Che buffo, si pensa sempre al “presente” ma non alla “fine”
se non quando ne siamo personalmente coinvolti. L’addio, in tutte le sue declinazioni,
è sempre l’ultima delle nostre emozioni, quasi facesse parte di un mondo a
parte. Relegato in un angolo buio, in fondo in fondo al corridoio dei nostri
pensieri, dove la luce arriva fioca tanto è lontana. Eppure, l’addio, è parte
di noi. E’ sempre presente.
L’addio è un amico che trascuri, che eviti, che cerchi di dimenticare.
E’ una sensazione impalpabile, fredda e nera, chiusa a doppia mandata in un cantuccio perché
non interferisca neppure un attimo col nostro vivere quotidiano.
Nondimeno è qui, come l’immagine che si riflette nello
specchio. Perché negarlo? Non può esserci un “inizio” senza una “fine”, non
esiste luce senza buio, non c’è vita senza la morte.
L’addio di una persona cara è il perfetto compimento di una
parabola (nascita, esistenza e morte) che, tuttavia, non riusciamo ad
accettare. Dolore, ricordi, amore si intrecciano sino a formare un muro invalicabile
che ha i colori della solitudine.
Emergono i ricordi (quelli più belli) della persona alla
quale eri legato e il pensare che non c’è più è come una enorme e pesante porta
che chiude i propri battenti al nostro presente. Un dolore lancinante
dell’anima che stentiamo a sopportare.
Eppure l’inizio e la fine sono tratti di un stesso disegno,
bellissimo e incredibilmente affascinante, che i nostri occhi dovrebbero essere
abituati a vedere e che invece stentiamo ad accettare perché, fin da piccoli,
ci impediscono di vederlo nella sua interezza.

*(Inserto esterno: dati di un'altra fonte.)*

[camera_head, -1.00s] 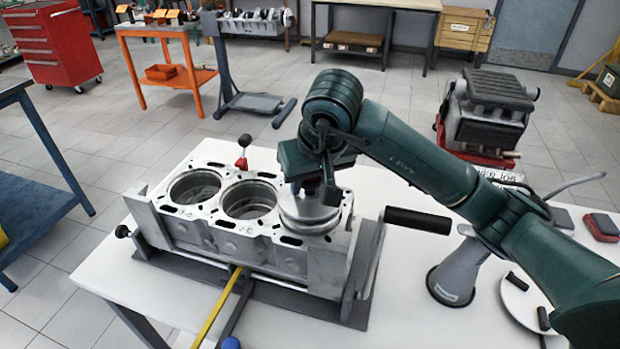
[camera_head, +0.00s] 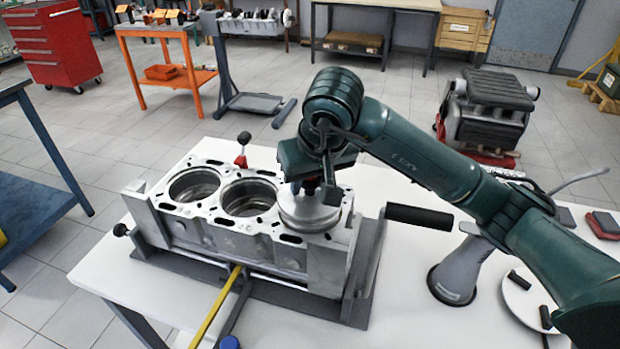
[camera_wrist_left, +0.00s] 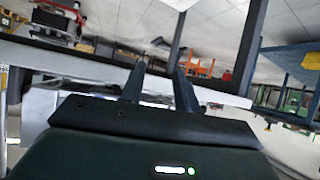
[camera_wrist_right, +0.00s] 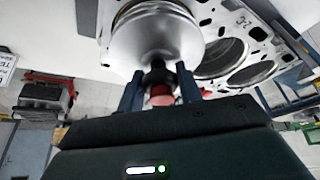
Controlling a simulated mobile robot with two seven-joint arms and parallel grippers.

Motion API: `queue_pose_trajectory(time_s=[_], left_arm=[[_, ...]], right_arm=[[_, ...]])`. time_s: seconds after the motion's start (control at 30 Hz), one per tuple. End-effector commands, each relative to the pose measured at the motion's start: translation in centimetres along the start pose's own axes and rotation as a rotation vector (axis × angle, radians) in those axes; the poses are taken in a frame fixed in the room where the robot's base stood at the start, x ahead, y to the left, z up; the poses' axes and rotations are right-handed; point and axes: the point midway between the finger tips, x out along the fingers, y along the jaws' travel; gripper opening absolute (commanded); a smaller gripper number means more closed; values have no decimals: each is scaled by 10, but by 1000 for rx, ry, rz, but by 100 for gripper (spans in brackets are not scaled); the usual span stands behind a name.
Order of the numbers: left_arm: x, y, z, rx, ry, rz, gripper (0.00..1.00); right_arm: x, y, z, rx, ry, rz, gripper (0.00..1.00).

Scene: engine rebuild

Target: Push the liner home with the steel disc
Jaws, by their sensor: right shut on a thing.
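The engine block (camera_head: 215,241) lies in a grey cradle on the white table, its bores facing up. The steel disc (camera_head: 309,212) covers the right-hand bore; it fills the top middle of the right wrist view (camera_wrist_right: 155,42). My right gripper (camera_head: 318,183) is above the disc, its fingers shut on the disc's dark and red handle (camera_wrist_right: 159,90). The liner is hidden under the disc, so its depth cannot be told. The other two bores are uncovered. My left gripper (camera_wrist_left: 158,85) shows only in its own wrist view, with an empty gap between its fingers.
A black crank handle (camera_head: 419,217) sticks out right of the cradle. A red and black lever (camera_head: 242,150) stands behind the block. A yellow bar (camera_head: 215,307) is in front. A grey funnel-shaped thing (camera_head: 456,277) and a white plate (camera_head: 518,297) stand at right.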

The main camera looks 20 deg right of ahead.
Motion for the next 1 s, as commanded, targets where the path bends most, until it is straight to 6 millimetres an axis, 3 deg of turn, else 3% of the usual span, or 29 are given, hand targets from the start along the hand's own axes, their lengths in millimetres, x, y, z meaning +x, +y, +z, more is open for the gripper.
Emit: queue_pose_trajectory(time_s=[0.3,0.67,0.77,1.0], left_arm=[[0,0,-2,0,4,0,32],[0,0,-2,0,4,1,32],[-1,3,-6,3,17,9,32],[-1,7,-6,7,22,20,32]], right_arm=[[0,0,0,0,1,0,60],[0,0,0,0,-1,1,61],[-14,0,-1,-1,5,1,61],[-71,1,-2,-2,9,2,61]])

Non ricordo un bambino ad un funerale; invece ne ricordo
tanti all’evento di una nascita, ai battesimi, alle cresime, agli anniversari
di matrimonio o ai compleanni, ma mai.. mai ai funerali.

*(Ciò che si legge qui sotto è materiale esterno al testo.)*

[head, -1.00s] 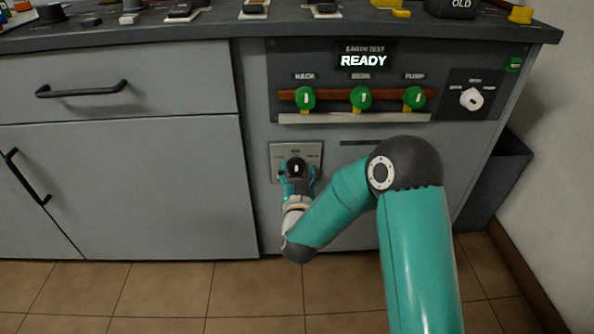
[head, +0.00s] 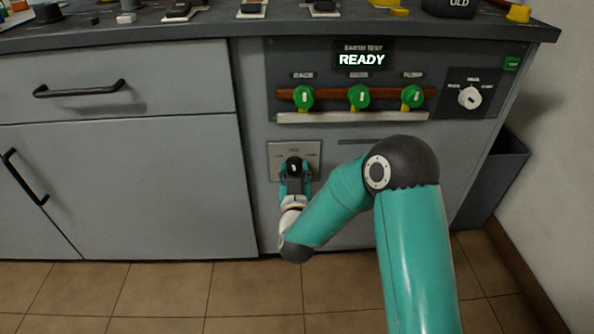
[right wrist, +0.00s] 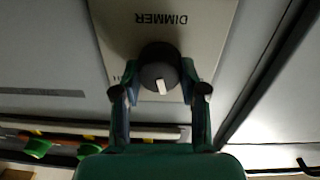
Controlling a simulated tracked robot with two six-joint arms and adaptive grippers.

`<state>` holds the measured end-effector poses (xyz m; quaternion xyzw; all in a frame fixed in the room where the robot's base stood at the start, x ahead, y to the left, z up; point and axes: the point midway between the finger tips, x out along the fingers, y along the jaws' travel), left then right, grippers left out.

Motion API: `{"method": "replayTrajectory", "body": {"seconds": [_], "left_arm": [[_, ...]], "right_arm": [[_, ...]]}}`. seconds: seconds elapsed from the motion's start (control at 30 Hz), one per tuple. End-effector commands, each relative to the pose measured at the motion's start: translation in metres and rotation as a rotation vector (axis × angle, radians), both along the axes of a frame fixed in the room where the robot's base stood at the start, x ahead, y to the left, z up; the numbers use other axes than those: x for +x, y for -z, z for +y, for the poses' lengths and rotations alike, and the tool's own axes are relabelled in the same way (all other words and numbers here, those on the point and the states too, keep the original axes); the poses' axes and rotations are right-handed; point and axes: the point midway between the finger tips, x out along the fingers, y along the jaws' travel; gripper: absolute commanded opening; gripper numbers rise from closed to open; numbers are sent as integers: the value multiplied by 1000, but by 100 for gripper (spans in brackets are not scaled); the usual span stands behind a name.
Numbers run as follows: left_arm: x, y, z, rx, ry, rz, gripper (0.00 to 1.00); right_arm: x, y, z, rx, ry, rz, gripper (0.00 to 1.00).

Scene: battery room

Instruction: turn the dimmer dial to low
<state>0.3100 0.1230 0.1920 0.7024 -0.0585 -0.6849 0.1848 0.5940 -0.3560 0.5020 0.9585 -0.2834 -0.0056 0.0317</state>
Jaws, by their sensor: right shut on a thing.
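The dimmer dial (head: 294,164) is a black round knob with a white pointer mark, on a pale plate (head: 313,149) low on the grey cabinet front. In the right wrist view the dial (right wrist: 158,72) sits in front of the plate (right wrist: 185,42) marked DIMMER, seen upside down. My right gripper (head: 294,172) is shut on the dial, with one finger on each side of it; the right wrist view also shows these fingers (right wrist: 160,92). The small setting labels on the plate are too blurred or covered to read. My left gripper is not in view.
Above is an earth test panel (head: 453,115) with a READY display (head: 362,59), several green knobs (head: 358,97) and a white selector knob (head: 470,97). A drawer and door with black handles (head: 80,89) are at left. A dark bin (head: 495,175) stands at right.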

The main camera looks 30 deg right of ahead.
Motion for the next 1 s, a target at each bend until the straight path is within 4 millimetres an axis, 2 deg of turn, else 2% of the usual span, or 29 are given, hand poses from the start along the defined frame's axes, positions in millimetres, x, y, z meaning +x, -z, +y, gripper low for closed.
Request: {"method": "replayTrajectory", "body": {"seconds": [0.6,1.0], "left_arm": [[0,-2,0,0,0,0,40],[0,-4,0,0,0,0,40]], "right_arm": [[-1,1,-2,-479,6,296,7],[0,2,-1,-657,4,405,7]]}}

Un addio è un tabù. E’ la fine! Netta, definitiva e
conclusiva. Proprio perché non ti permette una via d’uscita è da evitare a
tutti costi pur sapendo che non si può eludere.
Erroneamente si pensa che un fatto così triste possa
interferire sul normale svolgimento della vita di un bambino, eppure, l’addio
dovrebbe essere insegnato sin dall’inizio, perché fa parte della nostra
esistenza, esattamente come una nascita o come la sua ricorrenza.
Forse, se tanti anni fa, avessimo visto qualche funerale,
anche se con una punta di tristezza, avremmo potuto accettare l’addio di un
amico, di un padre o di una madre o di un fratello, esattamente come si fa
quando un persona parte per un lungo viaggio. E invece siamo ancorati ai nostri
tabù, al nostro dolore, alla nostra solitudine che solo il tempo riesce a
lenire.
L’addio è un fardello pesante che se ne infischia dei
ragionamenti, esorcizzarlo non serve quando non sei abituato al suo arrivo,
eppure si deve cercare, in un angolo della nostra anima, quella forza d’animo
capace di aprire quella porta chiusa a doppia mandata chiamata sofferenza,
pensando al presente e alle persone che ci circondano con il loro bene.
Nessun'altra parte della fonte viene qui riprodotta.